TASK DATA start

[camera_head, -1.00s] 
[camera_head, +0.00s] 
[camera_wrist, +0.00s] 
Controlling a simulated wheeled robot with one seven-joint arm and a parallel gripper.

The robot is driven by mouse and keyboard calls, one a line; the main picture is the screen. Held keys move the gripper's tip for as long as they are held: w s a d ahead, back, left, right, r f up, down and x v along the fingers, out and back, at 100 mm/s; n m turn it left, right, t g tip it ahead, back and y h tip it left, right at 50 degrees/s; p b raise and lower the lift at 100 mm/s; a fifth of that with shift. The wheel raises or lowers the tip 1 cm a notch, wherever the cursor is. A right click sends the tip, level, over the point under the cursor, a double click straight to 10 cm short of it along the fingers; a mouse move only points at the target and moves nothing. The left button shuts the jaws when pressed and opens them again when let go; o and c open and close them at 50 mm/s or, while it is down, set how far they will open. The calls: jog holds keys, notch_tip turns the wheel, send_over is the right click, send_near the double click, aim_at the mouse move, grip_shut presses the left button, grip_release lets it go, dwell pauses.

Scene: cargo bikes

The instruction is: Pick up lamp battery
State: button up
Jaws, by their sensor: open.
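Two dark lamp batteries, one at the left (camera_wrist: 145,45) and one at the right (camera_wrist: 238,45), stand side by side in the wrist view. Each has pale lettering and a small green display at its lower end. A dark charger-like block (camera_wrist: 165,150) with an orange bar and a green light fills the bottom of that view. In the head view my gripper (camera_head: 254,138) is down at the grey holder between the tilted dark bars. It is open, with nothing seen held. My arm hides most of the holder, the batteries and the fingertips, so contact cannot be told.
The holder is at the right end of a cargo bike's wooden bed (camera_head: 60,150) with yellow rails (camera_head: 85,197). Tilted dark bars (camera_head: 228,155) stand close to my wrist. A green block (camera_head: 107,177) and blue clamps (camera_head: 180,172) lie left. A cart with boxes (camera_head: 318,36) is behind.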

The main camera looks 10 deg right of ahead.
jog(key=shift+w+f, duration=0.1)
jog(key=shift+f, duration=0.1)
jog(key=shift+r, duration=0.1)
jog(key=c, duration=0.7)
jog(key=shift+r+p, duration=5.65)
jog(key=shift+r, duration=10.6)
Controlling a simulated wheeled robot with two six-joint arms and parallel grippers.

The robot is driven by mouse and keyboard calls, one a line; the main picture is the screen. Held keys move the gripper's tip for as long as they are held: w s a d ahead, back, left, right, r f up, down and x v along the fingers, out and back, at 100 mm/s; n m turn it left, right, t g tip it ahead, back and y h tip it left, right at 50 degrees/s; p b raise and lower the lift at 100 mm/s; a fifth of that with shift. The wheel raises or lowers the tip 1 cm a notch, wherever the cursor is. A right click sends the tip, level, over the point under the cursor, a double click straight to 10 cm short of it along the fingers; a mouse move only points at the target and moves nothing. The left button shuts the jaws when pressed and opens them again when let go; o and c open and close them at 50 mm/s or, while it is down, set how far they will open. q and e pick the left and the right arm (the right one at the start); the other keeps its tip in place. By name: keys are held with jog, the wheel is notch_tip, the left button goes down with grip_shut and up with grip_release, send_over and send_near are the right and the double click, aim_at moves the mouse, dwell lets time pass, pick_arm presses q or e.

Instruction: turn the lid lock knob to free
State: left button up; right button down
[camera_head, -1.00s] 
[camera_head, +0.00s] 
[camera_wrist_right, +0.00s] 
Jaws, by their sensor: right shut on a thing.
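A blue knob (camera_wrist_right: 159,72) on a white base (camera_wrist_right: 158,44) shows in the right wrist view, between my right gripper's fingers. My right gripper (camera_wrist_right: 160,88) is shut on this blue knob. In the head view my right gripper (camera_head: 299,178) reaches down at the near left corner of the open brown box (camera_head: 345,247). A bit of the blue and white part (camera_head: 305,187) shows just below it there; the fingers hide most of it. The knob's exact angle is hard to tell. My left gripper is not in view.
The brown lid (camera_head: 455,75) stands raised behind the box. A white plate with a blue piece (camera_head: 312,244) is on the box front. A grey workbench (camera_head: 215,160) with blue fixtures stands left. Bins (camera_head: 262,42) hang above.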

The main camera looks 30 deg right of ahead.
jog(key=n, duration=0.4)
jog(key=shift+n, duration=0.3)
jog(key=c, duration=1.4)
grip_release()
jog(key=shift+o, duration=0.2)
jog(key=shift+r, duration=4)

TASK DATA end

## SHORT PROBLEM
Write the listing out again, exactly as it reads.

## CORRECT ANSWER
[camera_head, -1.00s] 
[camera_head, +0.00s] 
[camera_wrist, +0.00s] 
Controlling a simulated wheeled robot with one seven-joint arm and a parallel gripper.

The robot is driven by mouse and keyboard calls, one a line; the main picture is the screen. Held keys move the gripper's tip for as long as they are held: w s a d ahead, back, left, right, r f up, down and x v along the fingers, out and back, at 100 mm/s; n m turn it left, right, t g tip it ahead, back and y h tip it left, right at 50 degrees/s; p b raise and lower the lift at 100 mm/s; a fifth of that with shift. The wheel raises or lowers the tip 1 cm a notch, wherever the cursor is. A right click sends the tip, level, over the point under the cursor, a double click straight to 10 cm short of it along the fingers; a mouse move only points at the target and moves nothing. The left button shuts the jaws when pressed and opens them again when let go; o and c open and close them at 50 mm/s or, while it is down, set how far they will open. The calls: jog holds keys, notch_tip turns the wheel, send_over is the right click, send_near the double click, aim_at the mouse move, grip_shut presses the left button, grip_release lets it go, dwell pauses.

Scene: cargo bikes

The instruction is: Pick up lamp battery
State: button up
Jaws, by their sensor: open.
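Two dark lamp batteries, one at the left (camera_wrist: 145,45) and one at the right (camera_wrist: 238,45), stand side by side in the wrist view. Each has pale lettering and a small green display at its lower end. A dark charger-like block (camera_wrist: 165,150) with an orange bar and a green light fills the bottom of that view. In the head view my gripper (camera_head: 254,138) is down at the grey holder between the tilted dark bars. It is open, with nothing seen held. My arm hides most of the holder, the batteries and the fingertips, so contact cannot be told.
The holder is at the right end of a cargo bike's wooden bed (camera_head: 60,150) with yellow rails (camera_head: 85,197). Tilted dark bars (camera_head: 228,155) stand close to my wrist. A green block (camera_head: 107,177) and blue clamps (camera_head: 180,172) lie left. A cart with boxes (camera_head: 318,36) is behind.

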The main camera looks 10 deg right of ahead.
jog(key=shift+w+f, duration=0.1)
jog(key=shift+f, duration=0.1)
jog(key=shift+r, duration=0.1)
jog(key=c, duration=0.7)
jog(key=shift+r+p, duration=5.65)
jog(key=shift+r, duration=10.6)
Controlling a simulated wheeled robot with two six-joint arms and parallel grippers.

The robot is driven by mouse and keyboard calls, one a line; the main picture is the screen. Held keys move the gripper's tip for as long as they are held: w s a d ahead, back, left, right, r f up, down and x v along the fingers, out and back, at 100 mm/s; n m turn it left, right, t g tip it ahead, back and y h tip it left, right at 50 degrees/s; p b raise and lower the lift at 100 mm/s; a fifth of that with shift. The wheel raises or lowers the tip 1 cm a notch, wherever the cursor is. A right click sends the tip, level, over the point under the cursor, a double click straight to 10 cm short of it along the fingers; a mouse move only points at the target and moves nothing. The left button shuts the jaws when pressed and opens them again when let go; o and c open and close them at 50 mm/s or, while it is down, set how far they will open. q and e pick the left and the right arm (the right one at the start); the other keeps its tip in place. By name: keys are held with jog, the wheel is notch_tip, the left button goes down with grip_shut and up with grip_release, send_over and send_near are the right and the double click, aim_at moves the mouse, dwell lets time pass, pick_arm presses q or e.

Instruction: turn the lid lock knob to free
State: left button up; right button down
[camera_head, -1.00s] 
[camera_head, +0.00s] 
[camera_wrist_right, +0.00s] 
Jaws, by their sensor: right shut on a thing.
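A blue knob (camera_wrist_right: 159,72) on a white base (camera_wrist_right: 158,44) shows in the right wrist view, between my right gripper's fingers. My right gripper (camera_wrist_right: 160,88) is shut on this blue knob. In the head view my right gripper (camera_head: 299,178) reaches down at the near left corner of the open brown box (camera_head: 345,247). A bit of the blue and white part (camera_head: 305,187) shows just below it there; the fingers hide most of it. The knob's exact angle is hard to tell. My left gripper is not in view.
The brown lid (camera_head: 455,75) stands raised behind the box. A white plate with a blue piece (camera_head: 312,244) is on the box front. A grey workbench (camera_head: 215,160) with blue fixtures stands left. Bins (camera_head: 262,42) hang above.

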The main camera looks 30 deg right of ahead.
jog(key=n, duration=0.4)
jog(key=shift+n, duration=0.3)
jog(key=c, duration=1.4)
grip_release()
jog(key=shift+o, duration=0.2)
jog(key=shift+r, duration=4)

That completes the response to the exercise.